***** Exercise data *****
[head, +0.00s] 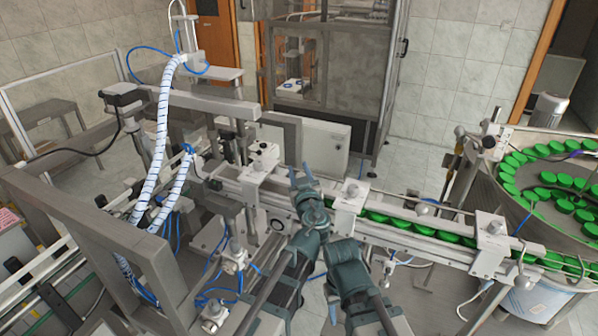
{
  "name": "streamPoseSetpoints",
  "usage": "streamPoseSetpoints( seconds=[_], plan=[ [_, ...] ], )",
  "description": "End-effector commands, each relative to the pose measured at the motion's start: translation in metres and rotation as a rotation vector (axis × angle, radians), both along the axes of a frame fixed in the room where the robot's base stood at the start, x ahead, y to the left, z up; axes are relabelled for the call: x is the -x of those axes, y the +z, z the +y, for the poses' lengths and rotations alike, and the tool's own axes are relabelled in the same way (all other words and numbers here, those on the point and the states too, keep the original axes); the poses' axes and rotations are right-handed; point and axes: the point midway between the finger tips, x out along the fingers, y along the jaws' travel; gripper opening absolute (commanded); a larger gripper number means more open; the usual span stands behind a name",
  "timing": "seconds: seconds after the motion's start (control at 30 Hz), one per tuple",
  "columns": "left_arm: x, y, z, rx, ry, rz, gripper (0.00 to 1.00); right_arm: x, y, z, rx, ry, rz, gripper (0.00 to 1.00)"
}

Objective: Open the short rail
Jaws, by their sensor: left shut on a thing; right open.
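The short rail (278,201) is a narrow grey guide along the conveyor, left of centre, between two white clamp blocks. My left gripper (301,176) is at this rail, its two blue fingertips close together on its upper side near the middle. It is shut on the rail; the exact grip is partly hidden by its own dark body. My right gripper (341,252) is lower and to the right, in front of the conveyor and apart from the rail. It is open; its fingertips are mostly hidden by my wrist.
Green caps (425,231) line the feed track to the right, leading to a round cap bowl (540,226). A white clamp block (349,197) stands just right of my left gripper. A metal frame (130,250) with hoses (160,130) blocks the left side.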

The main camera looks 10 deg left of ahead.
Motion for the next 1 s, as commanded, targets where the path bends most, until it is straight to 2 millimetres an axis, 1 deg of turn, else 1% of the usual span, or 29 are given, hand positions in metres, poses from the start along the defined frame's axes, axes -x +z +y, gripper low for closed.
*****
***** Exercise data *****
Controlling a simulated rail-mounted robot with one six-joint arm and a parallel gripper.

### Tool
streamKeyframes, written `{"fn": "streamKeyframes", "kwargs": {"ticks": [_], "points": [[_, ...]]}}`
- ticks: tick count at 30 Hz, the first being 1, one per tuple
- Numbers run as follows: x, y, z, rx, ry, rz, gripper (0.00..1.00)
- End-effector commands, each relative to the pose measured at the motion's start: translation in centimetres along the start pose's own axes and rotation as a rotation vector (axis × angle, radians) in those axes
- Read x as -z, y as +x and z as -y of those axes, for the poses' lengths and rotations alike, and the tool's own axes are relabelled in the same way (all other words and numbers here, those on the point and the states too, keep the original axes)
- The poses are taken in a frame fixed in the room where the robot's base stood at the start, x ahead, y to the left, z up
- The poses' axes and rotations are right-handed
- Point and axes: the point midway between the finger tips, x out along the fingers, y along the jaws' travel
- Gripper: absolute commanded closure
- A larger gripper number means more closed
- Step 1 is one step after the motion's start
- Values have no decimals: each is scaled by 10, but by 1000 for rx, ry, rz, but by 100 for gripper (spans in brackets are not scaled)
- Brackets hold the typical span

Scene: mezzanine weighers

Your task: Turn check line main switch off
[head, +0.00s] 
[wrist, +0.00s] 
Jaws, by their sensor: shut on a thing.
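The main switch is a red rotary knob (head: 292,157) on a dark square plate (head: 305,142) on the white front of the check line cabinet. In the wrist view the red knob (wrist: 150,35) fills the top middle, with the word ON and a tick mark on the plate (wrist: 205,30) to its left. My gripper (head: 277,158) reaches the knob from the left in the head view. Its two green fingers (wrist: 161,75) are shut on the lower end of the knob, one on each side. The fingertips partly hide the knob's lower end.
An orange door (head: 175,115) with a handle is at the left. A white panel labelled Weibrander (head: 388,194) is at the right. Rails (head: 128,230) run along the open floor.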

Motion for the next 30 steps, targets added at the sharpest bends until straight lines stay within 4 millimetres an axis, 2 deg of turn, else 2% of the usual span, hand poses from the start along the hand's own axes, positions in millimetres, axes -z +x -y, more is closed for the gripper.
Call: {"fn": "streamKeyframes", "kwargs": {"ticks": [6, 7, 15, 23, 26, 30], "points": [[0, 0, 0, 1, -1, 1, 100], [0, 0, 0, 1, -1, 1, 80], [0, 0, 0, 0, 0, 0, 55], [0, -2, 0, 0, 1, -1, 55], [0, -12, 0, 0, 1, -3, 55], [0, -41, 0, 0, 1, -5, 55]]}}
*****
***** Exercise data *****
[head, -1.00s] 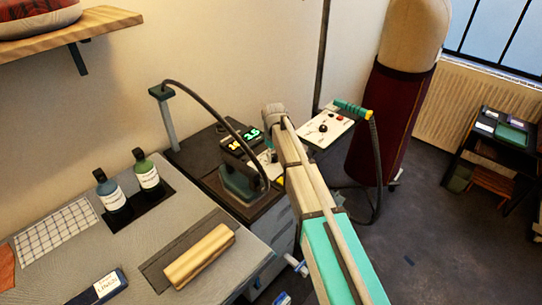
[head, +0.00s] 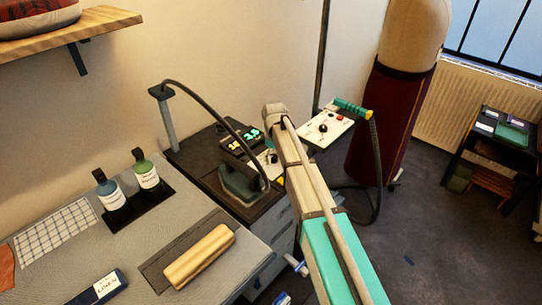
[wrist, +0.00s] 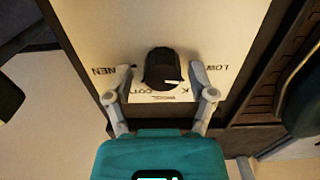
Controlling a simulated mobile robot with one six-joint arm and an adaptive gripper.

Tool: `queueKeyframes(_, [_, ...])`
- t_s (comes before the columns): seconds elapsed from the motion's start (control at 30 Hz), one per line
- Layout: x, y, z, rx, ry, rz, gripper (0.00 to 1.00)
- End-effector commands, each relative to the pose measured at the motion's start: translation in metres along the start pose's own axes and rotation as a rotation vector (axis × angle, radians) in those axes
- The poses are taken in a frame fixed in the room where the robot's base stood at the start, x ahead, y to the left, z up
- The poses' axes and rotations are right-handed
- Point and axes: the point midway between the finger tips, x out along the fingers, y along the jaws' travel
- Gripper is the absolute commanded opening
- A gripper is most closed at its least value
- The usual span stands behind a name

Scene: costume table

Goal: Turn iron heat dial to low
*****
__Task instructions__. Print the lines from the line with "- A gripper is most closed at its least value" to the line with "Goal: Turn iron heat dial to low" exactly, and print nothing else. Both of those lines are included.

__Answer to the exercise__.
- A gripper is most closed at its least value
- The usual span stands behind a name

Scene: costume table

Goal: Turn iron heat dial to low

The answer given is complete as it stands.